Nel 1999 l’Uaar ottenne un’importante vittoria giuridica con un provvedimento del Garante per la protezione dei dati personali con il quale per la prima volta la giurisprudenza italiana ha stabilito una procedura per l’ottenimento di un elementare diritto civile, quello di non essere più considerati “figli della chiesa”.
Per ottenere questo risultato si è dovuto comunque ricorrere a un’iniziativa giuridica da parte di un privato cittadino, socio dell’Uaar, che ha portato a un risultato che va considerato comunque non del tutto soddisfacente vista la necessità, da parte di chi intende uscire dalla chiesa cattolica, di inviare una raccomandata alla parrocchia, con tutte le difficoltà che ne possono derivare come la possibile mancata conoscenza della diocesi in cui si è stati battezzati, possibile resistenza da parte dei parroci con necessità di dover ricorrere al Garante per ottenere risposta, rallentamenti, fraintendimenti, ecc.
Ma come funziona in altri paesi? È complicato e farraginoso anche altrove l’iter per staccarsi dalla religione di appartenenza? Prendiamo l’esempio della Finlandia, in cui ancora vige quella “religione di Stato” che in Italia è stata formalmente abolita col Concordato del 1984.
In Finlandia c’è un sistema anagrafico dei cittadini che si basa su due registri separati: quello della chiesa (luterana o ortodossa) e quello civile; i cittadini sono iscritti a uno o all’altro registro in base alla loro decisione di appartenenza. Tale divisione è funzionale anche al sistema di finanziamento delle chiese, in quanto i cittadini pagano una “tassa ecclesiastica” (Kirkollisvero) alla loro chiesa che va dall’1% al 2% sul reddito a seconda dei comuni di appartenenza.
Una persona che guadagna 30.000 euro l’anno se vive a Helsinki pagherà 231,15 euro di “tassa di religione”. Chi non è iscritto al registro ecclesiastico, ma a quello civile, non paga invece questa tassa. Un meccanismo ben diverso da quello italiano in cui tutti i cittadini sono obbligati a contribuire con il famigerato 8×1000 con il perverso meccanismo della ripartizione delle quote non espresse ben spiegato nel sito occhiopermille.

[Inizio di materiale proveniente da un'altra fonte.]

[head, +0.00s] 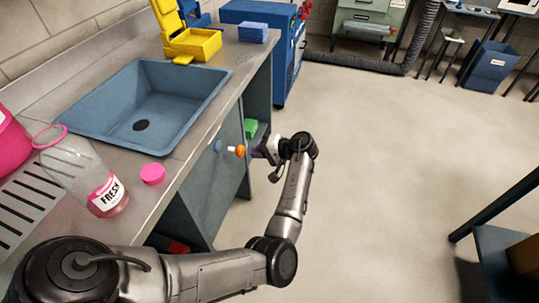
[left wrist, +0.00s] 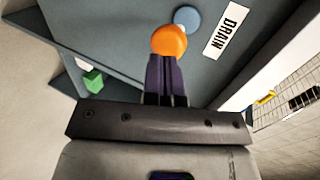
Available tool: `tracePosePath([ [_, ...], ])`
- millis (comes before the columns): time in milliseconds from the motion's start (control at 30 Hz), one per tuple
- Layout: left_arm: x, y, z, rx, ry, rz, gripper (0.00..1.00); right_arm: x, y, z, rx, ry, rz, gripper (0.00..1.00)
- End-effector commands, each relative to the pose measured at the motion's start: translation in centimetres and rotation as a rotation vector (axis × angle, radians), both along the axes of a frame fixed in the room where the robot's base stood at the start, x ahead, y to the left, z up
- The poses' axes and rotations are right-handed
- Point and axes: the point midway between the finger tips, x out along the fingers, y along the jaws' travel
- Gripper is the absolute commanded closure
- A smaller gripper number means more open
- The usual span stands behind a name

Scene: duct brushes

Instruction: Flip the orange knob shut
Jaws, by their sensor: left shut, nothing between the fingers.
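The orange knob (head: 239,151) sticks out from the front of the blue-grey sink cabinet (head: 190,197). A round blue disc (head: 218,146) sits beside it on the cabinet. In the left wrist view, the orange knob (left wrist: 169,41) is just beyond my fingertips, with the blue disc (left wrist: 187,18) behind it and a label reading DRAIN (left wrist: 227,31) to the right. My left gripper (head: 257,152) is shut and empty, its dark purple fingers (left wrist: 166,78) pointing at the knob. They are at or very near it; I cannot tell if they touch. My right gripper is not in view.
A blue sink (head: 190,84) is set in the counter. A clear bottle labelled FRESH (head: 95,180) and a pink cap (head: 152,174) stand near its front. A green block (head: 251,128) lies on an open shelf beside the cabinet front.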

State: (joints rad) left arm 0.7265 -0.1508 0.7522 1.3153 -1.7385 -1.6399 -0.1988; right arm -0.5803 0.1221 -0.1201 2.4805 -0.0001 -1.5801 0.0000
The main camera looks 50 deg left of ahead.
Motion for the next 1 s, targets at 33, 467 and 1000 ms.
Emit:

L’appartenenza o meno a una chiesa quindi dipende semplicemente dalla registrazione anagrafica che si trova nel sito nazionale di “Informazione personale” (Henkilötiedot). Ma il passaggio da un registro all’altro è complicato? Servono raccomandate e tempi di attesa? C’è il rischio di trovare difficoltà come quelle che trova un italiano che decide di non voler più fare parte della chiesa cattolica? Certamente no.
Esiste infatti un sito dedicato, eroakirkosta.fi, che rimanda proprio al sito istituzionale citato poco sopra, “il servizio dell’Agenzia per l’informazione digitale e sulla popolazione” e con pochi semplici click, come si può vedere nella figura allegata, si può passare da un registro all’altro in pochi istanti.
Al termine della veloce procedura il procedimento è concluso. Facile no? Talmente facile che ci sono casi in cui una persona iscritta al registro civile a cui un amico chieda per esempio di fare da padrino al battesimo, può reiscriversi al registro ecclesiastico e poi ritornare successivamente e facilmente al registro civile. Secondo le statistiche questo “spostamento temporaneo” sembra sia usato soprattutto per coppie che desiderano sposarsi in chiesa.
Questo esempio preso da un paese che pure ancora prevede la presenza di una religione di Stato, ma che alleggerisce la burocrazia e agevola le scelte dei cittadini, mostra come basti la volontà politica per semplificare le procedure rendendo più facile la vita alle persone. Ma evidentemente le pressioni del clericalismo, che ben difficilmente diminuiranno nel prossimo futuro, pesano più del benessere dei cittadini e della laicità dello Stato.